I currently have 4 Very Large Totes that serve as brooders, I could only find 3 wire toppers (hardware cloth or some leftover rabbit cage flooring) this year, but I think the last top is still in the shed.

There is a mishmash of assorted feeders and waterers - if it works well enough to serve a critter for at least a few days it gets stuck in the pile - we regularly try new styles in the hopes that someone will come up with something that works well, long term.

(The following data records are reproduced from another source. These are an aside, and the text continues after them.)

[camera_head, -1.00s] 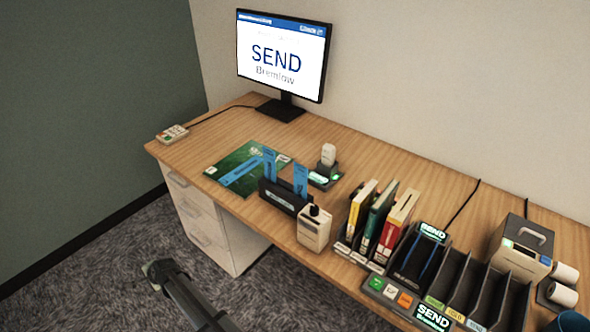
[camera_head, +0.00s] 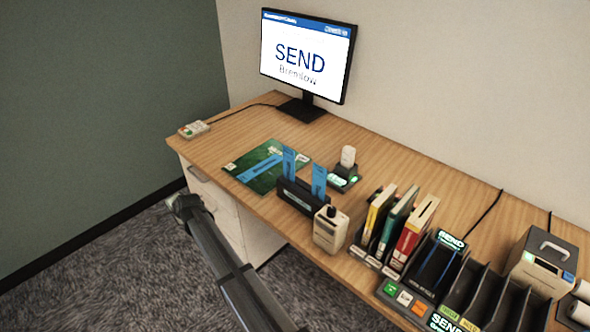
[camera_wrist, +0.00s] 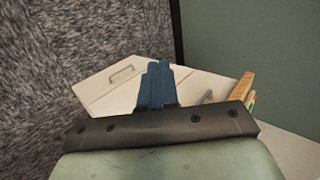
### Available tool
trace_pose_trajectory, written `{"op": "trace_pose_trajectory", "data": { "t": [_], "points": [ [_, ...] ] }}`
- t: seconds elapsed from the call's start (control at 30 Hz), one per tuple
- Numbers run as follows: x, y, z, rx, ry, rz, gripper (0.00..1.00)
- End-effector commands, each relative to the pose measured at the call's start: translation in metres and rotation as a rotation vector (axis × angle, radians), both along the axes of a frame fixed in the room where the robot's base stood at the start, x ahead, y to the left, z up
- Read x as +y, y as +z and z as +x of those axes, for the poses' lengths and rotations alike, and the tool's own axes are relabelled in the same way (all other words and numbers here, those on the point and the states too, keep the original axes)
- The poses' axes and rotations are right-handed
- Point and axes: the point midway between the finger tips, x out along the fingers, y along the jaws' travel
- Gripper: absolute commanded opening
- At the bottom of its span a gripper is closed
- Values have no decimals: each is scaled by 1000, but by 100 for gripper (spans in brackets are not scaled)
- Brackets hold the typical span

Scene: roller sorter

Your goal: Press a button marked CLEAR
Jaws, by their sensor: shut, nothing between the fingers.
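No button label reads clearly as CLEAR in these views. A small pale keypad (camera_head: 194,129) with coloured buttons lies at the desk's far left corner, on a cable. A dark panel at the front right has a green button (camera_head: 390,288), a white button (camera_head: 405,298) and an orange button (camera_head: 419,308), too small to read. My gripper (camera_head: 180,203) is in front of the desk's left end, over the carpet side, apart from the keypad. In the wrist view its blue fingers (camera_wrist: 160,66) are together, with nothing between them.
A white drawer unit (camera_head: 218,205) stands below the desk's left end, close to my gripper. A monitor (camera_head: 307,55) reads SEND. A green mat (camera_head: 262,170), a dark holder with blue cards (camera_head: 297,193), a pale device (camera_head: 330,229) and upright books (camera_head: 398,219) stand on the desk. Wood near the keypad is clear.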

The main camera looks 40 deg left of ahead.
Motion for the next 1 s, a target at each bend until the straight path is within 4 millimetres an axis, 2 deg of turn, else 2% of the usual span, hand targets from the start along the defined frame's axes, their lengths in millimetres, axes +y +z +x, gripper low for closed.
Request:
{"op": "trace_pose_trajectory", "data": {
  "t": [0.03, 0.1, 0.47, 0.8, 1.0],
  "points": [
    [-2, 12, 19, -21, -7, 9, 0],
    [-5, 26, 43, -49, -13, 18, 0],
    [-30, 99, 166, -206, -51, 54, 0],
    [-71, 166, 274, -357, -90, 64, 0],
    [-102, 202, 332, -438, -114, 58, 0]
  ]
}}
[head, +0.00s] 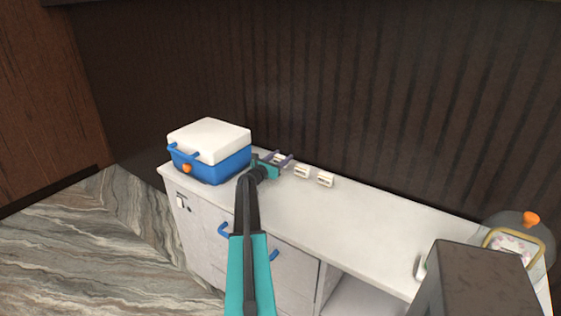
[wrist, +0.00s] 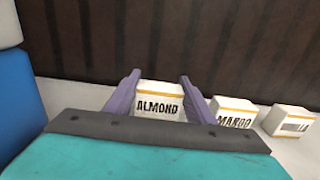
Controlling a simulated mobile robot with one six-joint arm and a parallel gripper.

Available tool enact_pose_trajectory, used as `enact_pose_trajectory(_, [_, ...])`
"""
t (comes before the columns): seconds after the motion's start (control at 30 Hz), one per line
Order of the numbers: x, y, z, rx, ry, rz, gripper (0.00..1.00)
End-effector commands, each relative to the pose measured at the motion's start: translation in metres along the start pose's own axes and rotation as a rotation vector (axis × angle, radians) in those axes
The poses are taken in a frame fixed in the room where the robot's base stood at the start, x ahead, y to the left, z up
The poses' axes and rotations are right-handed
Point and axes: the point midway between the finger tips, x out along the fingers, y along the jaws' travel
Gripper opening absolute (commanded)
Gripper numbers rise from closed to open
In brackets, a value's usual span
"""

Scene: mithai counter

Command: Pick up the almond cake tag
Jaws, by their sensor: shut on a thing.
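The almond cake tag (wrist: 158,101) is a small white block with a yellow stripe and the word ALMOND, seen in the wrist view between my two purple fingers. My gripper (head: 283,161) is over the white counter in the head view, beside the blue cooler, and is shut on this tag. The tag (head: 279,158) is partly hidden by my fingers in the head view. I cannot tell whether it touches the counter.
A tag reading MANGO (wrist: 233,112) stands close to the right of my right finger, with another tag (wrist: 290,122) beyond it. A blue cooler (head: 210,152) with a white lid stands at left. The counter (head: 380,215) is clear in the middle. A clear dome (head: 519,240) with an orange knob is at far right.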

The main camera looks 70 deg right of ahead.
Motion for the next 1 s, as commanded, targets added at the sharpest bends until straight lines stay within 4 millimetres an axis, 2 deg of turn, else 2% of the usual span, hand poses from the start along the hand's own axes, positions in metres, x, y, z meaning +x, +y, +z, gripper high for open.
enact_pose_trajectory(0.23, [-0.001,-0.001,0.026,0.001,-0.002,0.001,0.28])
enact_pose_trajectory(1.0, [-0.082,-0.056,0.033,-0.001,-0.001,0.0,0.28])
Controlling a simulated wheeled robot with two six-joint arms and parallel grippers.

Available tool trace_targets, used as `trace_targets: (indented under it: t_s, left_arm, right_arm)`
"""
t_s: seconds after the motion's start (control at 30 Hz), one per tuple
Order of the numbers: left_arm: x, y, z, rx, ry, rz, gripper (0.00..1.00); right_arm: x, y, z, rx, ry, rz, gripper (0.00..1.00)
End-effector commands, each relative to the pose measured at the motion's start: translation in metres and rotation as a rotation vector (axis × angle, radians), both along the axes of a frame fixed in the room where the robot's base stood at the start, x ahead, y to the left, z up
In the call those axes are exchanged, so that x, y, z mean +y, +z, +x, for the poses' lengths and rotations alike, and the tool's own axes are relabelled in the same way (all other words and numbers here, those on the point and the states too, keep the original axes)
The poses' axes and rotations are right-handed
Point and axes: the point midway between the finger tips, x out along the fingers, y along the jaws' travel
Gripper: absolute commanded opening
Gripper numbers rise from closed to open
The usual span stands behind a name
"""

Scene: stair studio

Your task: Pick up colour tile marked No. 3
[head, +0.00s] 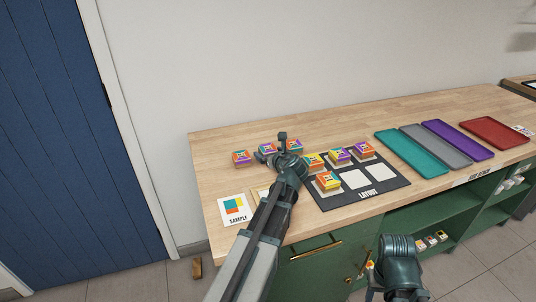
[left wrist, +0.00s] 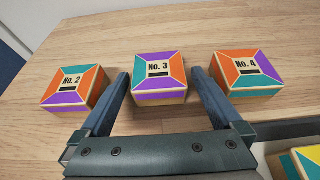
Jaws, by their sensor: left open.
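The colour tile marked No. 3 (left wrist: 159,72) is a wooden block with an orange, teal and purple top, and its label faces my left wrist camera. It stands on the bench between tile No. 2 (left wrist: 75,88) and tile No. 4 (left wrist: 247,71). In the head view it appears to be the middle block (head: 268,148) of the back row, partly beside my gripper. My left gripper (left wrist: 160,76) is open, with one finger on each side of tile No. 3; contact cannot be told. My right gripper (head: 398,268) is low in front of the bench, its jaws unclear.
A dark layout mat (head: 371,197) holds several coloured tiles and blank white squares. A sample card (head: 235,209) lies at the front left. Teal (head: 418,161), grey, purple and red (head: 494,132) trays lie to the right. A green cabinet (head: 313,270) is below.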

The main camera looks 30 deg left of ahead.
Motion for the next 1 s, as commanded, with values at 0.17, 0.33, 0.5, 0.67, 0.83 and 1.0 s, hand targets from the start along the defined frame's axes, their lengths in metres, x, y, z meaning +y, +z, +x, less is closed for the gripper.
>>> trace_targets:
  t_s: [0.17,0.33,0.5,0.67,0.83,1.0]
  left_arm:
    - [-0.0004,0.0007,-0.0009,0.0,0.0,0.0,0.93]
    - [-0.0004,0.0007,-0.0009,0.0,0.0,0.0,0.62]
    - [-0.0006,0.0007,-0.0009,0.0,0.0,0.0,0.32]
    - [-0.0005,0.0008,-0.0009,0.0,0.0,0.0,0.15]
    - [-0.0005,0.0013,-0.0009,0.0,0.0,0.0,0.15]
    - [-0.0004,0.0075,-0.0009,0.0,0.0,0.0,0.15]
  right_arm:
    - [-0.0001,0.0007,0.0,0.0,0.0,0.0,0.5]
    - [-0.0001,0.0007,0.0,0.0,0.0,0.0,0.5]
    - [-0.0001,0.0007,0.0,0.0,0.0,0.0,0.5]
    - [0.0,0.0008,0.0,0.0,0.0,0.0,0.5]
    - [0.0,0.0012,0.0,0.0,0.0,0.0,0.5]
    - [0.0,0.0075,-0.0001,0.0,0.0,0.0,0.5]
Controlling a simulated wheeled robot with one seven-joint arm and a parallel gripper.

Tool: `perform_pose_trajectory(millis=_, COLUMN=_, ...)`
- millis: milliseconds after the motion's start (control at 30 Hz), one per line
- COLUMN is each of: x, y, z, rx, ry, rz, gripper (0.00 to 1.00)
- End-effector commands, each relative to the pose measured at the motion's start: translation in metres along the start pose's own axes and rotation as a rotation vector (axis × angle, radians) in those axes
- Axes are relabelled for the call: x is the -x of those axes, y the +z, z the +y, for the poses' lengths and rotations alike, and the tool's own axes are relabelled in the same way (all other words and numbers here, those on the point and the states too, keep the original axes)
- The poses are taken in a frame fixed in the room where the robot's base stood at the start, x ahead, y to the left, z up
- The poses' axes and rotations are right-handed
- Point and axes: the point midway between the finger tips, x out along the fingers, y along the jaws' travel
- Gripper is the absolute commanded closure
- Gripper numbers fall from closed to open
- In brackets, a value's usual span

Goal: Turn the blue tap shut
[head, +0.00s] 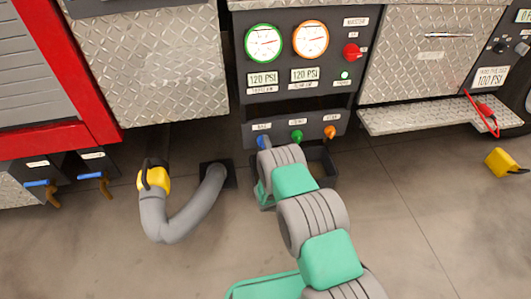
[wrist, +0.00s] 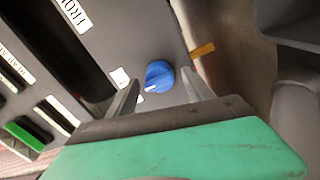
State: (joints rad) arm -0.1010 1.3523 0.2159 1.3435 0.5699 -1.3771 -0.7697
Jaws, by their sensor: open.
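In the wrist view a round blue knob (wrist: 160,75) with a white mark sits on a grey panel. My gripper (wrist: 161,78) is open, with one finger on each side of the knob; I cannot tell whether either finger touches it. In the head view the blue knob (head: 263,142) shows at the left end of the lower panel, and my arm reaches up to it and hides most of my gripper. Two blue-handled taps (head: 39,183) (head: 91,176) with brass-coloured spouts are at the far left, away from my gripper.
A green knob (head: 296,135) and an orange knob (head: 329,131) stand right of the blue one. Two gauges (head: 263,43) (head: 310,39) and a red knob (head: 352,51) are above. A grey hose (head: 162,225) with a yellow coupling (head: 154,179) curves on the left. A metal step (head: 430,117) juts out right.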

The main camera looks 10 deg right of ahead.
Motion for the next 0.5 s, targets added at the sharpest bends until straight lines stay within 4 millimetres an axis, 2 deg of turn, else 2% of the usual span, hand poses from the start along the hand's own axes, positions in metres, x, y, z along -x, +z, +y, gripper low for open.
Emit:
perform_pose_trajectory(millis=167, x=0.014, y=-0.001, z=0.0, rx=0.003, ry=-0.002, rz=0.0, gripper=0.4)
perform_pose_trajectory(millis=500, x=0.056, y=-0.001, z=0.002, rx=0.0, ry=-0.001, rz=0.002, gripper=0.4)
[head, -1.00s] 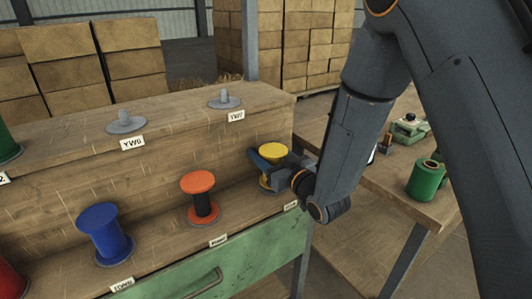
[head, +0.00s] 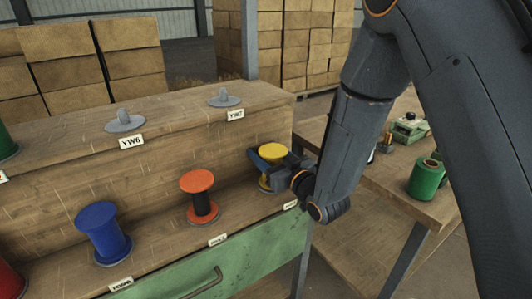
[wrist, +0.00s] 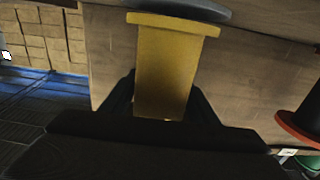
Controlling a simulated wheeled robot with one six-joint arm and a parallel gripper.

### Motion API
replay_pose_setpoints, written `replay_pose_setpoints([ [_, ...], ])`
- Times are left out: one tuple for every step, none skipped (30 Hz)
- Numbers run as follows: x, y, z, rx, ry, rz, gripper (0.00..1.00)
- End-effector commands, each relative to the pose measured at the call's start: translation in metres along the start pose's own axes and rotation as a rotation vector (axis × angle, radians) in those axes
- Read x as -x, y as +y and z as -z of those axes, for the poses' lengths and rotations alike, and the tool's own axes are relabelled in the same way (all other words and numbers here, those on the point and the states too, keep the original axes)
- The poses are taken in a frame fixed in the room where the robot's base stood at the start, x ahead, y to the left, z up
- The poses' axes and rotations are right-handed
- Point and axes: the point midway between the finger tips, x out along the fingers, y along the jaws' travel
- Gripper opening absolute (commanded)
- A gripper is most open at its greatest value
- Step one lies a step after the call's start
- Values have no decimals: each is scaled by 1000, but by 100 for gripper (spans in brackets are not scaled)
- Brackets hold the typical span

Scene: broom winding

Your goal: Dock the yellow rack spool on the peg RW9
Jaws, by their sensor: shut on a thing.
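The yellow spool (head: 273,154) is at the right end of the lower wooden shelf in the head view. My gripper (head: 267,163) is shut on it from the right, around its barrel. In the wrist view the yellow spool (wrist: 170,70) stands between the two dark fingers of my gripper (wrist: 163,95), its wide flange at the top of the picture. The gripper hides its lower part, so I cannot tell whether it sits on a peg. A small label (head: 290,205) on the shelf edge below it is too small to read.
An orange spool (head: 197,183) and a blue spool (head: 104,232) stand to the left on the same shelf. The upper step has bare pegs at YW6 (head: 125,122) and YW7 (head: 224,98).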

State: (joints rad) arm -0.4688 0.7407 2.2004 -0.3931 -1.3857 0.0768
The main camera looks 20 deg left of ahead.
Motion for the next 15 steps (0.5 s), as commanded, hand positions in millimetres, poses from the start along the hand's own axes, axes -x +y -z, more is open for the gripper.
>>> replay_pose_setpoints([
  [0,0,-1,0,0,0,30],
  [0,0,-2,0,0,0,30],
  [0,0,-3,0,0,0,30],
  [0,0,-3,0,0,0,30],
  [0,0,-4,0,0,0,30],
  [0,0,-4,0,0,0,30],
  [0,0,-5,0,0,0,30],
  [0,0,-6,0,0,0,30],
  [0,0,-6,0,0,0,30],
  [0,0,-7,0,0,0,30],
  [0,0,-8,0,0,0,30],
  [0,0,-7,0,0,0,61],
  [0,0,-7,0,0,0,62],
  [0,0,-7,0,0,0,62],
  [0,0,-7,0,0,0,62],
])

I brood in the kitchen in those large totes. If I can, I'll post a pic. It means the babies are always being seen and seeing us, getting used to noises, and when we have inside pets, they all get used to each other. I have raised chicks in those totes around a Cat, Irish Setter, and Siberian Husky. It was fine. It all worked well and none of the babies ever got eaten while inside the house.

I move them to an outside pen when they are fully feathered and capable, assuming the temperature is okay for small birds. They get chick feed for a few extra days/weeks and then I switch them over to Big Bird Food (whatever you can catch, scratch, or the feed I put out to supplement).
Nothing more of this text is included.